=== TASK OBJECTIVE ===
Restate each line word for word. Leave out every picture.
[START DATA SECTION]
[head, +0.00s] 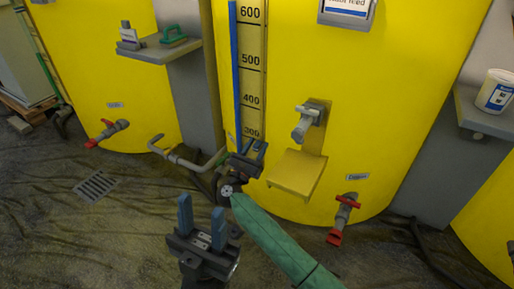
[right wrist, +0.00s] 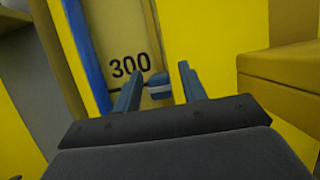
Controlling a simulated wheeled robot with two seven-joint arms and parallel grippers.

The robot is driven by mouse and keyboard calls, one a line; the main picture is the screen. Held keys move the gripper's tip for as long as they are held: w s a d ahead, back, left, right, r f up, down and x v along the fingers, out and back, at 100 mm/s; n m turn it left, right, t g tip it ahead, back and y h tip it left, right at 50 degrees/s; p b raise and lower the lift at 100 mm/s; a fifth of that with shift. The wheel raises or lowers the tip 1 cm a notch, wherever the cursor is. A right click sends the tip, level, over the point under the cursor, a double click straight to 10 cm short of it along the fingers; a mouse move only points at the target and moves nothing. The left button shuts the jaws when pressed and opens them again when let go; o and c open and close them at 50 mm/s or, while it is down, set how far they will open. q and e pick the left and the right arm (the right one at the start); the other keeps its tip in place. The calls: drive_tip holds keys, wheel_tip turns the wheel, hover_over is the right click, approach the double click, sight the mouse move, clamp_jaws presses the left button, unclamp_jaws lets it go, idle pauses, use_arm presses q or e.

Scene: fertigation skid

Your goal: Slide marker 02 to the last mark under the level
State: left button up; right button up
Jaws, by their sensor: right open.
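The yellow level scale (head: 252,70) on the tank shows 300 to 600, with a blue level strip (head: 236,65) along its left side. The strip runs up out of view past 600. My right gripper (head: 254,149) is at the 300 mark, open. In the right wrist view, a small blue-grey slider with a pale band (right wrist: 159,87), probably marker 02, is between its fingertips (right wrist: 158,85) at the scale's right edge, level with the line under 300. No number on it is readable; contact is unclear. My left gripper (head: 202,222) is open and empty above the floor.
A yellow bracket shelf (head: 297,173) and a grey tap-like fitting (head: 306,122) stick out right of the scale. Red-handled valves (head: 343,215) sit low on the tanks.

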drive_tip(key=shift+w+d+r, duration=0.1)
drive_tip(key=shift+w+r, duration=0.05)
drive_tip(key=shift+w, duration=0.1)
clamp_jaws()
[END DATA SECTION]
=== SOLUTION FOR THIS EXERCISE ===
[head, +0.00s] 
[right wrist, +0.00s] 
Controlling a simulated wheeled robot with two seven-joint arms and parallel grippers.

The robot is driven by mouse and keyboard calls, one a line; the main picture is the screen. Held keys move the gripper's tip for as long as they are held: w s a d ahead, back, left, right, r f up, down and x v along the fingers, out and back, at 100 mm/s; n m turn it left, right, t g tip it ahead, back and y h tip it left, right at 50 degrees/s; p b raise and lower the lift at 100 mm/s; a fifth of that with shift. The wheel raises or lowers the tip 1 cm a notch, wherever the cursor is. A right click sends the tip, level, over the point under the cursor, a double click straight to 10 cm short of it along the fingers; a mouse move only points at the target and moves nothing. The left button shuts the jaws when pressed and opens them again when let go; o and c open and close them at 50 mm/s or, while it is down, set how far they will open. q and e pick the left and the right arm (the right one at the start); the other keeps its tip in place. The calls: drive_tip holds keys, wheel_tip turns the wheel, hover_over is the right click, approach the double click, sight the mouse move, clamp_jaws presses the left button, unclamp_jaws lets it go, idle pauses, use_arm presses q or e.

Scene: fertigation skid

Your goal: Slide marker 02 to the last mark under the level
State: left button up; right button up
Jaws, by their sensor: right open.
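The yellow level scale (head: 252,70) on the tank shows 300 to 600, with a blue level strip (head: 236,65) along its left side. The strip runs up out of view past 600. My right gripper (head: 254,149) is at the 300 mark, open. In the right wrist view, a small blue-grey slider with a pale band (right wrist: 159,87), probably marker 02, is between its fingertips (right wrist: 158,85) at the scale's right edge, level with the line under 300. No number on it is readable; contact is unclear. My left gripper (head: 202,222) is open and empty above the floor.
A yellow bracket shelf (head: 297,173) and a grey tap-like fitting (head: 306,122) stick out right of the scale. Red-handled valves (head: 343,215) sit low on the tanks.

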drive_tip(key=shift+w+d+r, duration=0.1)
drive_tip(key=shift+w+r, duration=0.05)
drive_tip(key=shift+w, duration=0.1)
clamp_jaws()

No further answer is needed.